5.7.2. Search and Scoring in Mroonga

5.7.2.1. Mroonga Scoring in natural language mode

The search score of Mroonga in natural language mode is a similarity score between query and document. Mroonga’s scoring algorithm is as follows:

  1. Splitting a query into tokens.

  2. Removing not matched tokens.

  3. Calculating weight per token.

  4. Getting the top N weight tokens.

  5. Summing up the weight per token which exists in a document, and is one of the top N weight tokens. The total weight is the similarity score for the document and the query.

We are showing by example. The first thing we create a table and insert data as follows:

SET NAMES UTF8;
CREATE TABLE diaries (
  id INT UNSIGNED NOT NULL AUTO_INCREMENT PRIMARY KEY,
  content TEXT,
  FULLTEXT INDEX(content)
) ENGINE mroonga DEFAULT CHARSET UTF8;

INSERT INTO diaries (content) VALUES("It'll be fine tomorrow as well.");
INSERT INTO diaries (content) VALUES("It'll rain tomorrow.");
INSERT INTO diaries (content) VALUES("It's fine today. It'll be fine tomorrow as well.");
INSERT INTO diaries (content) VALUES("It's fine today. But it'll rain tomorrow.");

We use a query “fine today” to search. The search result is as follows:

mysql> SELECT *, MATCH (content) AGAINST ("fine today") AS score
    ->        FROM diaries
    ->        WHERE MATCH (content) AGAINST ("fine today")
    ->        ORDER BY MATCH (content) AGAINST ("fine today") DESC;
+----+--------------------------------------------------+--------+
| id | content                                          | score  |
+----+--------------------------------------------------+--------+
|  3 | It's fine today. It'll be fine tomorrow as well. | 131073 |
|  4 | It's fine today. But it'll rain tomorrow.        | 131073 |
+----+--------------------------------------------------+--------+
2 rows in set (0.01 sec)

Now, let us explain how to make the result score “131073”.

5.7.2.1.1. Splitting a query into tokens

The default tokenizer splits up the query “fine today” into two tokens as follows:

  • fine

  • today

5.7.2.1.2. Removing not matched tokens

We have nothing to do in this case because the tokens exist in documents.

  • fine: include in document id=1,3,4

  • today: include in document id=3,4

5.7.2.1.3. Calculating weight per token

  • fine: 116508(= 1048576 / 9)

  • today: 131072(= 1048576 / 8)

1048576(= 2 ** 20) denotes the number of tokens in all documents. We should get the number from the table, but as a matter of fact, the fixed value is used for simplicity.

In the fraction 1048576 / 8, the denominator “8” indicates that the number of document which contains token “today”.

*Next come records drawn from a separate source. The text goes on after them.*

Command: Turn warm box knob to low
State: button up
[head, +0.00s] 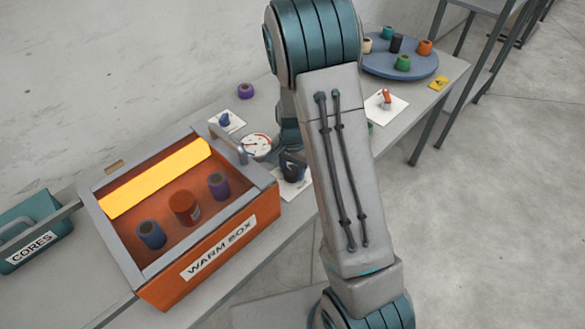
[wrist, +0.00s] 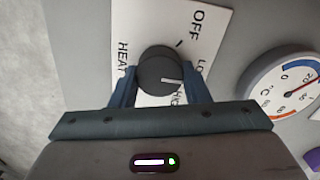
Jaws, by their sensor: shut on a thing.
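The warm box knob (wrist: 160,68) is round and dark with a white pointer line. It sits on a white card (wrist: 205,22) marked HEAT, OFF, LO and a partly hidden HI label. The pointer line lies toward the right, near the HI lettering and not at OFF. My gripper (wrist: 160,88) is shut on the knob, one finger on each side. In the head view the orange warm box (head: 225,248) stands on the bench, open on top, with a glowing yellow bar (head: 155,180) inside. My arm hides much of the knob area there.
A dial gauge (wrist: 282,88) is close to the right of the knob. Several coloured spools stand in the box and on a round blue turntable (head: 400,68). A teal CORES bin (head: 32,230) is at the left. Small cards with objects lie on the bench.

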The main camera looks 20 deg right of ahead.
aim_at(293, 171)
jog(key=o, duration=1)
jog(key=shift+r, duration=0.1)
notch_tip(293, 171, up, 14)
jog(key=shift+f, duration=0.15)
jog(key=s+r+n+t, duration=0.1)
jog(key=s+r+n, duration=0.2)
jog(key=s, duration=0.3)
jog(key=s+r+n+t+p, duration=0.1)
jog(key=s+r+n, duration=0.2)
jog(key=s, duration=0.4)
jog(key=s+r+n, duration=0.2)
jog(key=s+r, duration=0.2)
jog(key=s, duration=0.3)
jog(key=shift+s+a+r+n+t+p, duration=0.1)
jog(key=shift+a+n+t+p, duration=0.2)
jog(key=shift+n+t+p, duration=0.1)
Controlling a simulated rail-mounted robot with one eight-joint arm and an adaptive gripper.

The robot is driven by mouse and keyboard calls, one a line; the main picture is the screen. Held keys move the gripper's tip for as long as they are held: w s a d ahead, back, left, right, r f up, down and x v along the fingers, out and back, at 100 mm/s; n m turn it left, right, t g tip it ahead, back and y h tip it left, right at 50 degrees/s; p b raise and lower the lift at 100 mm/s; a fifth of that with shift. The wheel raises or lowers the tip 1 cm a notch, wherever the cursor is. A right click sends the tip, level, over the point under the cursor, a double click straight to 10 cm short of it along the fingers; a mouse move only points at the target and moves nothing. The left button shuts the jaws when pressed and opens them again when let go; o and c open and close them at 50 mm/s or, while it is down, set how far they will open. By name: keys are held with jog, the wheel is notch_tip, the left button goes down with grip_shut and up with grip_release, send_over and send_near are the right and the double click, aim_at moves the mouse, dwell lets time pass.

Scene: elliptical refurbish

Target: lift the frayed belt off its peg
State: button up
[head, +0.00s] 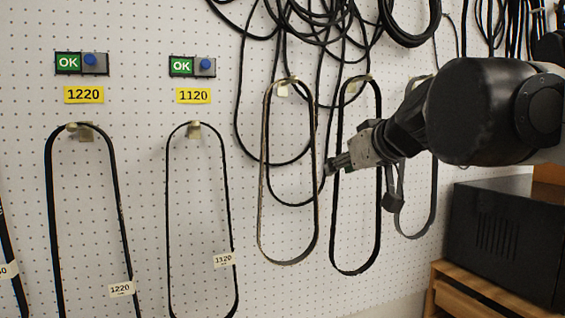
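A belt with a worn, tan-brown edge (261,190), which looks like the frayed one, hangs as a long loop from a peg (291,79) on the pegboard. My gripper (329,167) reaches in from the right, pointing left. Its tips are close to the right strand of this belt, and I cannot tell whether they touch it. The small fingers are seen from the side, so their opening is unclear. A black belt (357,271) hangs just to the right, partly hidden behind my gripper.
Belts tagged 1220 (121,289) and 1120 (223,259) hang at left below OK boxes and yellow labels. Loose black cables (318,25) drape over the upper pegboard, some behind the worn belt. Another belt (434,205) hangs right of my gripper. A black box (505,240) stands lower right.

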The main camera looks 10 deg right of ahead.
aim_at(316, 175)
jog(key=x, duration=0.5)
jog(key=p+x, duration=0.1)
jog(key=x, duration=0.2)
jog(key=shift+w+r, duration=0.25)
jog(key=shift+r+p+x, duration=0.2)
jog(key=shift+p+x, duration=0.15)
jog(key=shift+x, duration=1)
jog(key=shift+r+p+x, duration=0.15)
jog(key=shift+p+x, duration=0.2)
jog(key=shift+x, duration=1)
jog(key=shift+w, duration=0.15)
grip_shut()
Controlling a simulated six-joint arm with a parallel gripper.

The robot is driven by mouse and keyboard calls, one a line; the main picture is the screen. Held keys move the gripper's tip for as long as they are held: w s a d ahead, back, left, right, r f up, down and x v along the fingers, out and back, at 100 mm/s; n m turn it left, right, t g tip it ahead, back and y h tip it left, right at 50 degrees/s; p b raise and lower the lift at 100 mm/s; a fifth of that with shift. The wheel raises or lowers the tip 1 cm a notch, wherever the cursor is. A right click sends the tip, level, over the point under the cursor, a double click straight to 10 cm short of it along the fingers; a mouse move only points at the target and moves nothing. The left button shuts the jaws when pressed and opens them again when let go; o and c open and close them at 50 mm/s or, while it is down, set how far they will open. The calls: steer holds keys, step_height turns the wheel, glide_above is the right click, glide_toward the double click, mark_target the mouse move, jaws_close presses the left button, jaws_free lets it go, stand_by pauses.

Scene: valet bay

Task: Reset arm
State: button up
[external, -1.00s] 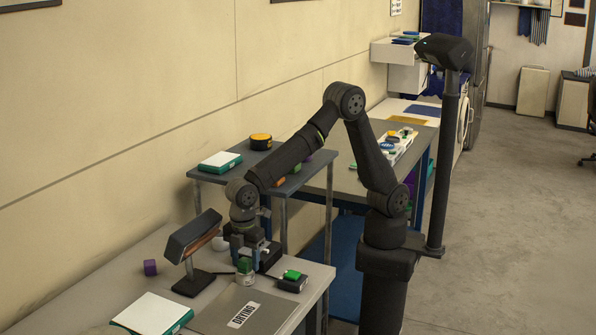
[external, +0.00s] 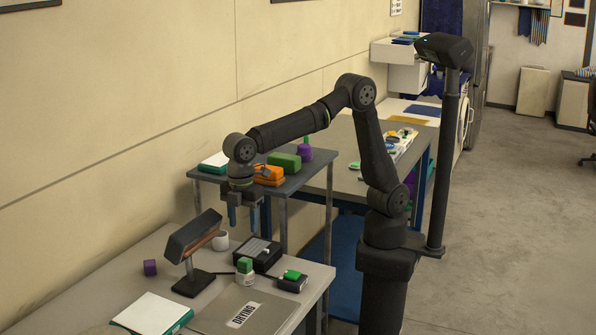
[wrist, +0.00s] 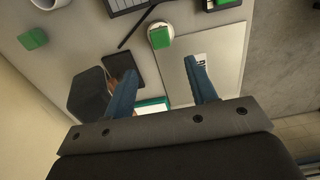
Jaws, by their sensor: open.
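My gripper (external: 245,218) hangs above the near table with its two blue fingers apart and nothing between them. In the wrist view my gripper (wrist: 160,85) also shows its fingers spread and empty. A small green-and-white round piece (external: 245,272) stands upright below it, at the back left edge of a grey board marked "DRYING" (external: 262,311). From above, the piece (wrist: 160,37) sits clear of the fingers, at the corner of the board (wrist: 222,50).
A black box (external: 258,255), a small black block with a green top (external: 292,281), a white mug (external: 220,240) and a black lamp (external: 192,236) stand around the piece. A raised grey shelf table (external: 292,186) behind my gripper holds orange, green and purple things.

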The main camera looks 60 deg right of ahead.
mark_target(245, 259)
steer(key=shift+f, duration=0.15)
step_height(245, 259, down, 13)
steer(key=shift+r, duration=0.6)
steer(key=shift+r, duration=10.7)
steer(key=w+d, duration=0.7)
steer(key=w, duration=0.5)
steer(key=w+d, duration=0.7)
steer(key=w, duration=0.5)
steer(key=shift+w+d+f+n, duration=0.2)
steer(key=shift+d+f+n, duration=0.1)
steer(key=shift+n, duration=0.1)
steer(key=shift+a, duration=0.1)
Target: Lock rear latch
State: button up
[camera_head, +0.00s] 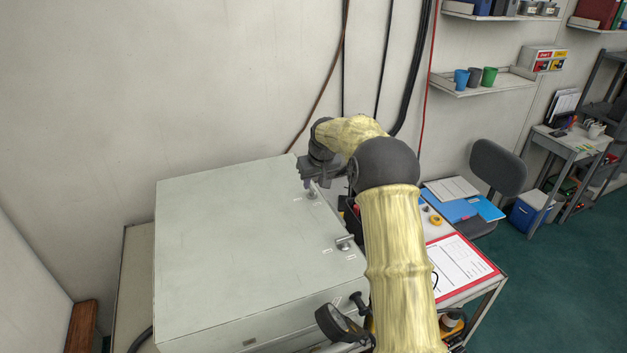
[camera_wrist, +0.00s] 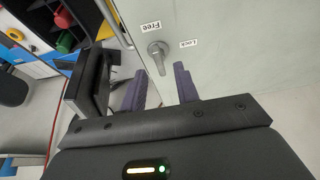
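The rear latch (camera_wrist: 158,54) is a small metal turn handle on the pale grey panel box (camera_head: 235,240). In the wrist view its lever points down toward my gripper, with the "Free" label (camera_wrist: 151,27) above it and the "Lock" label (camera_wrist: 188,43) to its upper right. My gripper (camera_wrist: 160,72) is open, with its two purple fingers on either side of the lever's end. I cannot tell whether either finger touches it. In the head view my gripper (camera_head: 310,185) is over the box's far right edge and largely hides the rear latch.
A second latch (camera_head: 345,242) sits nearer on the box's right edge. A table with a red-edged clipboard (camera_head: 462,265) and blue folders (camera_head: 450,207) stands to the right. The wall is close behind the box, with hanging cables (camera_head: 410,80).

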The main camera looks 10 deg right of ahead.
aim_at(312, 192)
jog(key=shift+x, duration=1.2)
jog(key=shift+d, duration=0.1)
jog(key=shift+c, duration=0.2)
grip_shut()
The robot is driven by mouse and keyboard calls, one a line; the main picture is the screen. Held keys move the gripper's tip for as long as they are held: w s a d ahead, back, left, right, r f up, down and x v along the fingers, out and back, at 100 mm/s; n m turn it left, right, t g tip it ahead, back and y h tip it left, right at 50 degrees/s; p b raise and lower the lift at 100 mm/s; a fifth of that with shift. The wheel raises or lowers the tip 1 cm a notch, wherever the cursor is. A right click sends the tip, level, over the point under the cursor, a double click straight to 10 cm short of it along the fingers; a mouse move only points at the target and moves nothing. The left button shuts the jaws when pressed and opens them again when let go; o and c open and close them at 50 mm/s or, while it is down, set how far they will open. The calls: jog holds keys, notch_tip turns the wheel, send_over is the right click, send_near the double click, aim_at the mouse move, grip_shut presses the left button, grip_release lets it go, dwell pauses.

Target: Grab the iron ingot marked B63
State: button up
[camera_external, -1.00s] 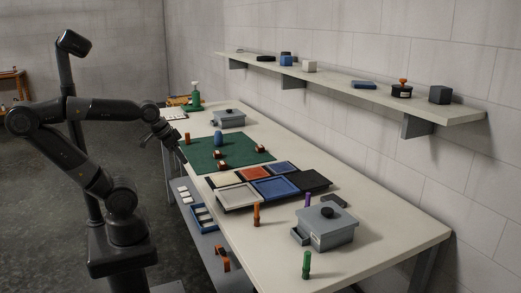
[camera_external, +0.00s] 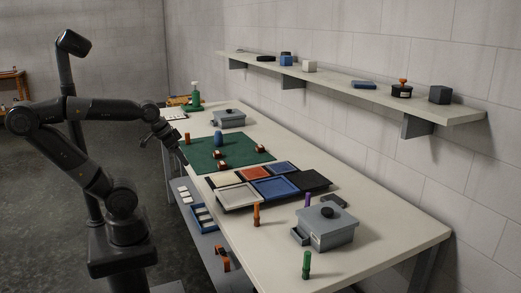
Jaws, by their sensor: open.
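No marking B63 can be read at this size, so I cannot tell which thing is the iron ingot. Small dark and reddish pieces lie on the green mat (camera_external: 205,168): one near its middle (camera_external: 220,153), one nearer the front (camera_external: 221,167) and one toward its right side (camera_external: 262,149). A blue rounded object (camera_external: 218,139) stands toward the back of the mat. My gripper (camera_external: 176,142) is open, above the left edge of the table near the mat, apart from these pieces. Its fingers are small and dark here.
Trays (camera_external: 240,196) sit mid-table. A grey lidded box (camera_external: 326,231), orange peg (camera_external: 256,214) and green peg (camera_external: 306,265) stand toward the near end. Another grey box (camera_external: 228,120) and a green bottle (camera_external: 195,97) are farther back. A wall shelf (camera_external: 330,83) holds several small objects.

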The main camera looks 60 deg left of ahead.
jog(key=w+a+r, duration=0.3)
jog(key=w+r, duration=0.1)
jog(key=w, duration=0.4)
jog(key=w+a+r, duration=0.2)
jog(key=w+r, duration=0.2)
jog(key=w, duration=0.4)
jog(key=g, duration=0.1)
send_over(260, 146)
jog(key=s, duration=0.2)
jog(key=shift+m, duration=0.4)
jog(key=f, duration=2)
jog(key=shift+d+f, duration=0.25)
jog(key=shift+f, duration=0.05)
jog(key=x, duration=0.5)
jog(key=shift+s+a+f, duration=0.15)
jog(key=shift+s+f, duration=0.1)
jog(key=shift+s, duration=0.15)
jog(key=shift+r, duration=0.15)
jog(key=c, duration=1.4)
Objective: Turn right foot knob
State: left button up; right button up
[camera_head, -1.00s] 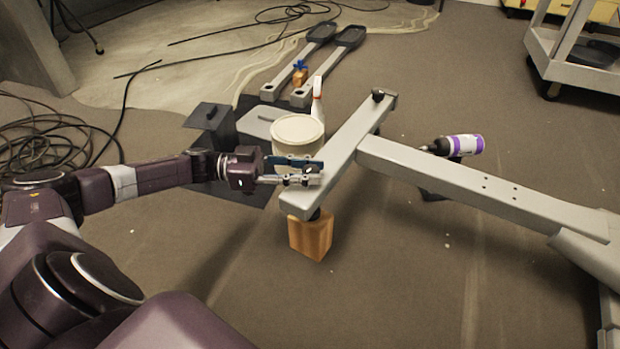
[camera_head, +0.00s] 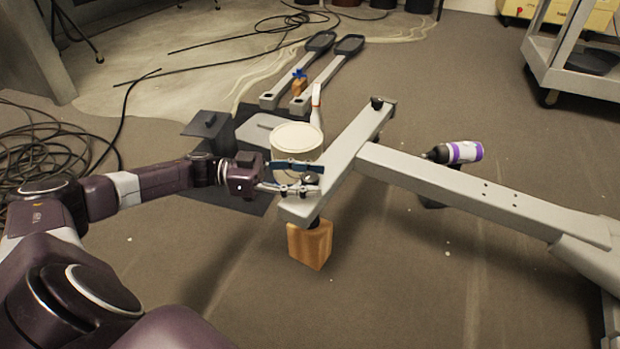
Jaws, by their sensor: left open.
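The grey crossbar foot (camera_head: 345,152) of an elliptical frame runs diagonally across the middle. A dark round knob (camera_head: 310,178) shows at its near end, and another dark knob (camera_head: 377,103) sits on its far end. My left gripper (camera_head: 312,181) reaches in from the left at the near end. Its fingers are apart, one on the far side and one on the near side of the near knob. Whether they touch the knob is unclear. A wooden block (camera_head: 311,246) stands under this end. My right gripper is not in view.
A white bucket (camera_head: 297,139) and a spray bottle (camera_head: 316,97) stand just behind the gripper. A long grey beam (camera_head: 465,188) extends right from the foot. Black cables (camera_head: 40,150) lie at left.

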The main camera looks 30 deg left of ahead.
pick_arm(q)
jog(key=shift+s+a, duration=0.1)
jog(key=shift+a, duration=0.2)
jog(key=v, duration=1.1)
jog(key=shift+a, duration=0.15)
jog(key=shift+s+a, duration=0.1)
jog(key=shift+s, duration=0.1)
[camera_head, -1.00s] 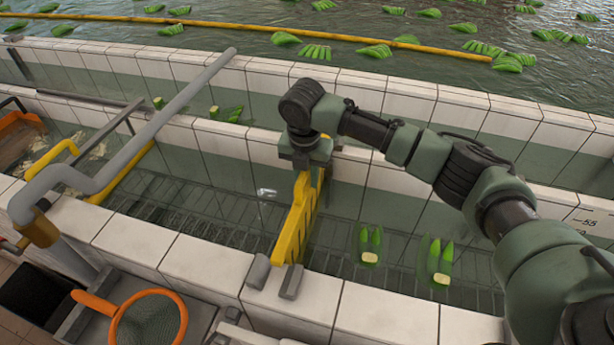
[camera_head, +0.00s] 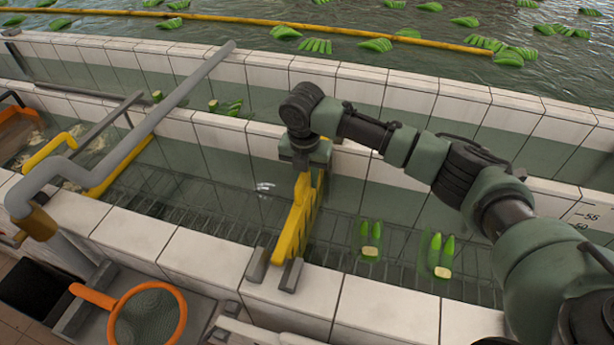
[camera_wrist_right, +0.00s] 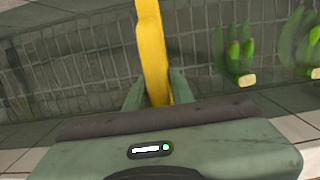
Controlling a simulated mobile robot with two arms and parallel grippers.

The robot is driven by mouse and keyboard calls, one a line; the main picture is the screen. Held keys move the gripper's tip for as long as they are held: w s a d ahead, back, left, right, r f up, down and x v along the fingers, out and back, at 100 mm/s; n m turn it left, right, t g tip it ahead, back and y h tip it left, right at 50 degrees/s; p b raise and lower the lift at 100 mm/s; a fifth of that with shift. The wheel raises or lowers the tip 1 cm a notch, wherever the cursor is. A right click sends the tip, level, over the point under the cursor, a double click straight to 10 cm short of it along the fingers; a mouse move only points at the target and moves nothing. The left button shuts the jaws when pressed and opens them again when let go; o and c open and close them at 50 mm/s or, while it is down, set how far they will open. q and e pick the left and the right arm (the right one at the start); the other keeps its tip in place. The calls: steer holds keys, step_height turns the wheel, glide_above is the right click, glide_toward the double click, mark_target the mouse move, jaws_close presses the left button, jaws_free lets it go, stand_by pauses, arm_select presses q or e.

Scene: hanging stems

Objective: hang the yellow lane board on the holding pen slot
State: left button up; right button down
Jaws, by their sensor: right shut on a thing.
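The yellow lane board (camera_head: 297,222) stands on edge across the water channel in the head view. Its near end sits between two grey blocks of the slot (camera_head: 274,268) on the near tiled wall; I cannot tell how deep it is seated. My right gripper (camera_head: 305,168) is shut on the board's top near its far end. The right wrist view shows the yellow board (camera_wrist_right: 152,50) rising between the fingers (camera_wrist_right: 155,90). My left gripper is not in view.
Green banana pieces (camera_head: 370,240) float in the channel right of the board. A grey pipe (camera_head: 130,140) crosses at the left. An orange-rimmed net (camera_head: 148,315) lies at the front left. The near wall's tiles (camera_head: 385,310) are clear on the right.

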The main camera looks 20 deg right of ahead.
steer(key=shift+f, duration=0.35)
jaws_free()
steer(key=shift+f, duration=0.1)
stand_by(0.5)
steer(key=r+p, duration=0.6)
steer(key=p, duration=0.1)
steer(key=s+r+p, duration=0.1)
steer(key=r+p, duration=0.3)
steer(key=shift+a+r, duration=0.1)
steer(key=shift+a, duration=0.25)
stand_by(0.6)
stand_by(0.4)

In the fraction 1048576 / 9, the denominator “9” means the number of document which contains token “fine”.

The denominator “8” and “9” are approximate number, strictly speaking, “2” is the correct answer for the number of document that contains “today”, “3” is the correct answer for the number of document that contains “fine”.

You can check the approximate number of token by using the following query.

SELECT mroonga_command("select diaries-content --query '_key:fine OR _key:today' --output_columns _key, index --limit -1") AS groonga_response;

The retrieval result of the above query is as follows:

[[[2],[["_key","ShortText"],["index","diaries"]],["FINE",9],["TODAY",8]]]

5.7.2.1.4. Getting the top N weight tokens

The formula for the N is “the number of occurrence of token in document / 8 + 1”

In this case, N = 2 / 8 + 1 ≒ 1

The sorted tokens are as follows:

  • today: 131072(= 1048576 / 8)

  • fine: 116508(= 1048576 / 9)

N = 1, then we get “today: 131072(= 1048576 / 8)”.

5.7.2.1.5. Summing up the weight per token which exists in a document, and is one of the top N weight tokens

  • today: include in document id=3,4

Finally document id 3,4 are hit, the similarity score between query and document(id=3) is 131072 + 1 = 131073 (“1” is the number of occurrence of token “today” in document).

The similarity score between query and document(id=4) is the same as the score between query and document(id=3).